Gutiérrez Coronel, jadraqueño ilustre

 

Entre los muchos sabios que nuestra provincia ha dado a España, en el transcurso de los siglos, cuenta entre los más importantes el jadraqueño don Diego Gutiérrez Coronel, estudioso de la historia de Castilla, de su pueblo natal, y de sus señores los Mendozas. Aunque de muchos es ya conocida su figura, no creo esté de más el darla un repaso, más en cuanto al contenido de su obra que al de su vida, para situar así la figura de este hombre que en Jadraque nació y allí escribió la mayor parte de sus libros. Vaya su recuerdo como una aportación más a la celebración de ese «Día de la Provincia» que para el próximo domingo 3 de octubre se anuncia en la villa alcarreña.

Nacido en Jadraque, el año 1724, se trasladó, en su juventud a Alcalá de Henares en cuya Universidad cursó los estudios de leyes y cánones, en los cuales obtuvo el título de bachiller a los 20 años de su edad.

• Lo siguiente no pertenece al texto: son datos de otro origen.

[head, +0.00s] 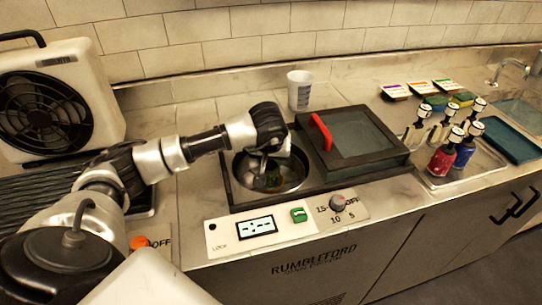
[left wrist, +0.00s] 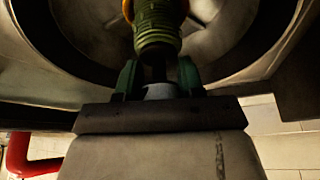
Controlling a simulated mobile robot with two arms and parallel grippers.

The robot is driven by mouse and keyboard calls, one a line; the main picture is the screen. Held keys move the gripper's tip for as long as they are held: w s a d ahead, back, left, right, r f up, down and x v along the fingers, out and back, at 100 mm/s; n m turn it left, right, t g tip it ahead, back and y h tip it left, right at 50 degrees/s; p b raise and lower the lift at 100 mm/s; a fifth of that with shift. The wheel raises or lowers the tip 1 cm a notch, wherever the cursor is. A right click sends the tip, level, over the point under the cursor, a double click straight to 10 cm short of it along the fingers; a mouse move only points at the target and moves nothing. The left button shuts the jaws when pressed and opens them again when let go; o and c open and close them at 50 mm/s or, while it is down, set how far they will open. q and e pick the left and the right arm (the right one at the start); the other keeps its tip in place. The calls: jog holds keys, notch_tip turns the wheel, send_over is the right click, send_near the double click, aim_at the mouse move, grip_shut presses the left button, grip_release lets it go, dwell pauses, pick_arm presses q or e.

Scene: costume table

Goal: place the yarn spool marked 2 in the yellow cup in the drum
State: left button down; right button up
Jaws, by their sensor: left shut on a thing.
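My left gripper (head: 266,172) reaches down into the round metal drum (head: 298,172) set in the counter. In the left wrist view the gripper (left wrist: 158,72) is shut on a green yarn spool (left wrist: 157,28), between its two green fingers. The drum wall (left wrist: 225,45) surrounds the spool there. A small orange-yellow edge (left wrist: 186,6) shows beside the spool's far end; it may be the yellow cup, mostly hidden by the spool. No number is readable on the spool. My right gripper is in neither view.
A dark lid with a red handle (head: 321,131) lies right of the drum. A white cup (head: 299,90) stands behind. A control panel (head: 285,228) is in front.

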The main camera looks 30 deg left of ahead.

Más tarde, ya con este fundamento cultural, tomó órdenes sagradas, haciéndose sacerdote. En este oficio ocupó también algunos cargos de nota, como los de Comisario del Santo Oficio de la Inquisición en los Tribunales de Cuenca y Madrid. En Jadraque vivió largas temporadas, en la, casa de su familia, que hoy ocupa el Casino, y que se conoce aún como «la casa de los Coroneles». Allí ejerció también de sacerdote e inquisidor. Hizo testamento en 1788, y al fin murió, en Madrid, en septiembre de 1792, tras una larga vida dedicada a la investigación y al estudio de la historia.

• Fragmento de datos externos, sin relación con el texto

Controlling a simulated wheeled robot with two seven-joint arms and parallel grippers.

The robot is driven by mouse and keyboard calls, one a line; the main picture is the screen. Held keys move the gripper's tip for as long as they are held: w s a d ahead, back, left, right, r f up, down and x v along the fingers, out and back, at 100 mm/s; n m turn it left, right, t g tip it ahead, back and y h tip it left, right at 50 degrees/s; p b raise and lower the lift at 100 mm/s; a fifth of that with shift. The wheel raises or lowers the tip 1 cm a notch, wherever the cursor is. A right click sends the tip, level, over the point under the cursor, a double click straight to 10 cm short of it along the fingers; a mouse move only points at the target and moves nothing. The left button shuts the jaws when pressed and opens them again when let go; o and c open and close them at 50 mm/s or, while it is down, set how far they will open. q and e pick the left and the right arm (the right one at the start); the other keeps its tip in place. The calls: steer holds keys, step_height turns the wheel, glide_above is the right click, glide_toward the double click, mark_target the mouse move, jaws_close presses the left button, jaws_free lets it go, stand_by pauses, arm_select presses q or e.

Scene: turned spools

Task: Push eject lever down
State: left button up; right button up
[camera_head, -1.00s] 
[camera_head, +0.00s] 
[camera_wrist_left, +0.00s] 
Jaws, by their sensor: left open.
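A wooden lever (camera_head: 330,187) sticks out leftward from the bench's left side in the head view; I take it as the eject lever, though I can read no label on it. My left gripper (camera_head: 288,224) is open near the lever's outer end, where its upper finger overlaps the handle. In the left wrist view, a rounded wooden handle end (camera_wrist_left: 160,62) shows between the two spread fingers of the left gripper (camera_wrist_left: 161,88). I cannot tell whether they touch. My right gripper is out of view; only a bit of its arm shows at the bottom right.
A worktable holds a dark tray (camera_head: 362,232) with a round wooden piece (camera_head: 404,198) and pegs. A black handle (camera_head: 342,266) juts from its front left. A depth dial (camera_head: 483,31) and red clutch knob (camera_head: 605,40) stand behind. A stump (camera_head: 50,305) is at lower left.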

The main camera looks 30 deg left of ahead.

Dos partes bien definidas abarcan su obra toda. La primera en el tiempo fue la que, indudablemente, más fama le ha dado. Se trata de varios libros tocantes a genealogías de diversas familias. En 1771 terminó el «Compendio Genealógico Histórico de la Casa de Mendoza», y al año siguiente acabó su gran obra, en tres tomos, la «Historia Genealógica de la Casa de Mendoza: donde se refieren su origen, sucesión, y armas; las más señaladas acciones de sus señores; sus principales Mayorazgo, y alianzas matrimoniales, y el origen y sucesión de sus líneas…» Se lo dedicó al duque del Infantado, que a la sazón lo era don Pedro de Alcántara de Toledo de Silva de Mendoza de Pimentel, etc., quien, agradecido, le concedió una pensión vitalicia de 2 pesetas diarias, con las que pudo vivir con holgura hasta el día de su muerte ¡Tiempos aquéllos…!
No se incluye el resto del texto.